Google's self-driving cars are really confused by 'hipster bicycles'

Google’s self-driving cars are intensely careful drivers.

When Google released its first accident reports in June, the company revealed that in the combined 1.8 miles its cars had been on the road, they had only been involved in 12 minor accidents — none of which were their fault.

But this default to caution can cause strange incidents when Google cars run into humans engaging in non-standard behaviour. One such incident reportedly occurred earlier this month in Austin, when a robot car was baffled by a man riding a fixed-gear bike (also known as a “fixie,” a favourite of so-called hipsters around the world), The Washington Post reports.

Here’s what happened.

The Google car and the cyclist both arrived at a four-way stop.
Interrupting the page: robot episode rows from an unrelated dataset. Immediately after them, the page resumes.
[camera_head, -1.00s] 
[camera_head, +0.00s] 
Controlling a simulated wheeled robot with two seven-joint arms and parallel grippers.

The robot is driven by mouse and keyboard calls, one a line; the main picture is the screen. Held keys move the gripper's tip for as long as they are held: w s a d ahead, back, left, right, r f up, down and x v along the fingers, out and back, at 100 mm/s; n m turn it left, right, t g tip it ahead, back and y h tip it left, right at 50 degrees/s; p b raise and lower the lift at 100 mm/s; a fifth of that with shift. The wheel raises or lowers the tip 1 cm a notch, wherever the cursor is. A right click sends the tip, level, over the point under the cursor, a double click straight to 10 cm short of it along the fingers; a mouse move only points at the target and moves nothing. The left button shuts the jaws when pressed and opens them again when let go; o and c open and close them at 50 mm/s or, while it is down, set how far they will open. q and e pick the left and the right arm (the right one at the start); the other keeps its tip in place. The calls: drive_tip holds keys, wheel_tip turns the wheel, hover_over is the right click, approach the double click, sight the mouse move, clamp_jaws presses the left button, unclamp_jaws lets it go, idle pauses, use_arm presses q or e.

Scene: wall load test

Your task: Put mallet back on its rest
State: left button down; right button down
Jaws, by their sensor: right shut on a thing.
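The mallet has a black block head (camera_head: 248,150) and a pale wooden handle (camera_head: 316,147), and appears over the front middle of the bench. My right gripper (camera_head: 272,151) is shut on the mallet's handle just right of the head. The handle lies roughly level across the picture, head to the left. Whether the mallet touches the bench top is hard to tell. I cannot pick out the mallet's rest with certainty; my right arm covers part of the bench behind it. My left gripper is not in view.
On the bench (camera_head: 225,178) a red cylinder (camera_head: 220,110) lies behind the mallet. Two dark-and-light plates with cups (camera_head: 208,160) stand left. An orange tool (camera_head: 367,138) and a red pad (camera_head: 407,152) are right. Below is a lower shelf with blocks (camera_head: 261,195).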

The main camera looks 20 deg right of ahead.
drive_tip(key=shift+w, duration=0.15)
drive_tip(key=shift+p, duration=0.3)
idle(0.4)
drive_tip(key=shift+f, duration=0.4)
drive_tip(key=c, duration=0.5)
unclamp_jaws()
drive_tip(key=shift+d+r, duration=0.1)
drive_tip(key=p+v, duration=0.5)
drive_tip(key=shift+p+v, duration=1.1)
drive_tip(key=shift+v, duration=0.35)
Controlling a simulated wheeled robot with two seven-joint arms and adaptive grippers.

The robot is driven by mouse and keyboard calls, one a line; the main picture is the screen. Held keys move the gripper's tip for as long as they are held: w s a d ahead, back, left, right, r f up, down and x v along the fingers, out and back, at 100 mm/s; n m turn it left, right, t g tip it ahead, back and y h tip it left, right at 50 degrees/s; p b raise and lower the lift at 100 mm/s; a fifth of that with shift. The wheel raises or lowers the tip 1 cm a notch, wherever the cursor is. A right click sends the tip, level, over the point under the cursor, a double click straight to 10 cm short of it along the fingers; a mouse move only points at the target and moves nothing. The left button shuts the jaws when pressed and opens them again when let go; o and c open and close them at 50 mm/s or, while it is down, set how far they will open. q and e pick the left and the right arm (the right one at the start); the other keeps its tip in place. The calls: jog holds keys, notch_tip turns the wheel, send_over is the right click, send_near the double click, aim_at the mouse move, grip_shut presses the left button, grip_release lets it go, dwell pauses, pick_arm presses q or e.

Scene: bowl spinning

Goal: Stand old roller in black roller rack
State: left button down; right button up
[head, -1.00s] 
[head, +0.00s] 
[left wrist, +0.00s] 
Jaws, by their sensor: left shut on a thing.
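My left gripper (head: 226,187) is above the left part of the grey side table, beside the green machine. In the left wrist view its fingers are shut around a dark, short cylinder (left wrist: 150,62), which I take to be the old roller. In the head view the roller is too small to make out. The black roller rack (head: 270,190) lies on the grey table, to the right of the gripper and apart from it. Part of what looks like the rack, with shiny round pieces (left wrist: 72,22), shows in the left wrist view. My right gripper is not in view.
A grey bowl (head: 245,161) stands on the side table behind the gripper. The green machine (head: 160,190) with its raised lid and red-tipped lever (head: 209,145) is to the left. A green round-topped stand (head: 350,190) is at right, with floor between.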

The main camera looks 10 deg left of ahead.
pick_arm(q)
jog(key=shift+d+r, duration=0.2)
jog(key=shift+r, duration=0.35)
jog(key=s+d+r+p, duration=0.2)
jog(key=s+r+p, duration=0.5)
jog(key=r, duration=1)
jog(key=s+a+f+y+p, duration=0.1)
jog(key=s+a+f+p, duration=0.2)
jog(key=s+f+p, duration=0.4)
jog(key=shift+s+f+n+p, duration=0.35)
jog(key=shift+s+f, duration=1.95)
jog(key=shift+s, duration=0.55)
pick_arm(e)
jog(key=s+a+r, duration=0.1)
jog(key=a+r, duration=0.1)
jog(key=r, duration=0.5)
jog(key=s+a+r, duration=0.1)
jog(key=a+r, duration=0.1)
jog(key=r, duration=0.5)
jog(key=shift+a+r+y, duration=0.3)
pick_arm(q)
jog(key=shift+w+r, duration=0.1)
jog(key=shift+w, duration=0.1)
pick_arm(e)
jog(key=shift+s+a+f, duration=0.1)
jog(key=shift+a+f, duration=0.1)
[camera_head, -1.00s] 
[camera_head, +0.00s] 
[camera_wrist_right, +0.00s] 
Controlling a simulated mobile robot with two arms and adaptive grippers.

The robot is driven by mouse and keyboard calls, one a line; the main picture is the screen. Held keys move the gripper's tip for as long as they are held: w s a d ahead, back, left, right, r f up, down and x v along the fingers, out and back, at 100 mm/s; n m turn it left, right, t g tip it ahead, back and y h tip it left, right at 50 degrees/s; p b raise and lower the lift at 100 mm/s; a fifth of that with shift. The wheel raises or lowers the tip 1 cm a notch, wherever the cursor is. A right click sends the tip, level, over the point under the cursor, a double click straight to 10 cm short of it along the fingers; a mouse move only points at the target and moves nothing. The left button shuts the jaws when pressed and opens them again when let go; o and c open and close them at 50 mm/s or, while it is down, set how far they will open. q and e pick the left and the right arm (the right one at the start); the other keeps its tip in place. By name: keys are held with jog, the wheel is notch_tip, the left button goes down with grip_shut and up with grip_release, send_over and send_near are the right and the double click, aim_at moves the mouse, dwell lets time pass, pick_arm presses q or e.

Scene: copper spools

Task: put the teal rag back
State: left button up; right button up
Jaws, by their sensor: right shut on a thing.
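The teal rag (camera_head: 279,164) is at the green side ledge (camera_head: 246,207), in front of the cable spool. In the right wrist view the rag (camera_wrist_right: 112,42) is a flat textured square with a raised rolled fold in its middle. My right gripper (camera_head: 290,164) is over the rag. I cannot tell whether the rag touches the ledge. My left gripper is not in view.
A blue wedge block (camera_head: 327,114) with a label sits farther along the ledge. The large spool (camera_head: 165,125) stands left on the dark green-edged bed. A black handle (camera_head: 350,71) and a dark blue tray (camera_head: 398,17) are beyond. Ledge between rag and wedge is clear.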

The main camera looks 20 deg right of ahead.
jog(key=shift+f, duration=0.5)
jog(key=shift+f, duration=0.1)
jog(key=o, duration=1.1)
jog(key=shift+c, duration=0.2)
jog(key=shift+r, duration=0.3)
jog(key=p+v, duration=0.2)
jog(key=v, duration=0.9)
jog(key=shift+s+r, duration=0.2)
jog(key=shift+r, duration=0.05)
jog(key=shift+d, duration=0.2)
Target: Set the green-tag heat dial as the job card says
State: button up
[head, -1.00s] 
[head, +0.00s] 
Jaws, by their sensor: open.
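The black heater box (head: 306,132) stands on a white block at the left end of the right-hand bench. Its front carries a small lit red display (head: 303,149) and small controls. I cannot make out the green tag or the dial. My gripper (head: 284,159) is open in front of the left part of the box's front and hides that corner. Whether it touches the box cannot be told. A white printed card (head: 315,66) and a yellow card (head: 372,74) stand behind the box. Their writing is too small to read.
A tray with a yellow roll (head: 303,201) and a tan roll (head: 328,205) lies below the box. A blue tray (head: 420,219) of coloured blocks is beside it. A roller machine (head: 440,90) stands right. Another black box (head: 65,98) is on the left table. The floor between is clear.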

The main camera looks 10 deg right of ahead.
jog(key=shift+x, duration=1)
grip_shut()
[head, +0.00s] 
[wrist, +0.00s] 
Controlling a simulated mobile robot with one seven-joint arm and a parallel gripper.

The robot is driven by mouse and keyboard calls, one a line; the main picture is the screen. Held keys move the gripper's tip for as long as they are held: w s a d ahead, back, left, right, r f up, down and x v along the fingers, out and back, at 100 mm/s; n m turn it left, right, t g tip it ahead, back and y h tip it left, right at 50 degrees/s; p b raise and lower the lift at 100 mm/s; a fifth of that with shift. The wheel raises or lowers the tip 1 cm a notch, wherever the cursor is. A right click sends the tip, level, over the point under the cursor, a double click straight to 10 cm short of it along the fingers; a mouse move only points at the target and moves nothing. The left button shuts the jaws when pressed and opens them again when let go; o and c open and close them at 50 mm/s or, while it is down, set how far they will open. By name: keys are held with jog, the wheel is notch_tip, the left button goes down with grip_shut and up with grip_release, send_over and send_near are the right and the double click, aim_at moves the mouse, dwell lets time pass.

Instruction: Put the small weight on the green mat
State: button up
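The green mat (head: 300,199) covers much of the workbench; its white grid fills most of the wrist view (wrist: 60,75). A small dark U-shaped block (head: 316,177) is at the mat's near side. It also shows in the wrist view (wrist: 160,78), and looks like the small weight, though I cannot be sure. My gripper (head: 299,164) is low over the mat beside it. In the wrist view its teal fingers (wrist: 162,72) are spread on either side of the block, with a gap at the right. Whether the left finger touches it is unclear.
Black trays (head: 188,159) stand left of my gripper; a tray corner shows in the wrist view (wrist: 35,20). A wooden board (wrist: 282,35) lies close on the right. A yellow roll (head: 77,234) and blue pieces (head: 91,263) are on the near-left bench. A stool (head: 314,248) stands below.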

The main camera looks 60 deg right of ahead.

The car got there a fraction of a second before the bike, so the cyclist says he waited for it to continue through. But instead of just putting a foot on the ground at the stop sign, the cyclist did what is known as a “track stand.”

A track stand, which is common among riders of fixies, involves the rider pedalling both forward and back and trying to stay upright while moving only a minimal distance. The issue is that during such a track stand, the rider does usually move slightly forward or back — or at least enough to alert the conscientious Google car that some human might be blasting through the stop sign.

“It apparently detected my presence,” the cyclist writes. “And stayed stationary for several seconds. It finally began to proceed, but as it did, I rolled forward an inch while still standing. The car immediately stopped…I continued to stand, it continued to stay stopped. Then as it began to move again, I had to rock the bike to maintain balance. It stopped abruptly.”

The car just could not make up its mind as to what this cyclist was doing.

“We repeated this little dance for about two full minutes and the car never made it past the middle of the intersection,” the cyclist writes.

But even though the car’s behaviour was strange, the cyclist says he actually felt safer dealing with it than a human-operated car. In a recent survey, 27% of Americans said they would support laws restricting human drivers and favouring robot cars in the future. Perhaps cyclists, who routinely face unsafe human drivers on the road might lead the charge.

For its part, Google is trying to take cyclists seriously. The company has patented a method by which self-driving cars can identify cyclists, and even understand their hand signals. Though Google still hasn’t answered the question of why hipsters love fixed-gear bikes so much.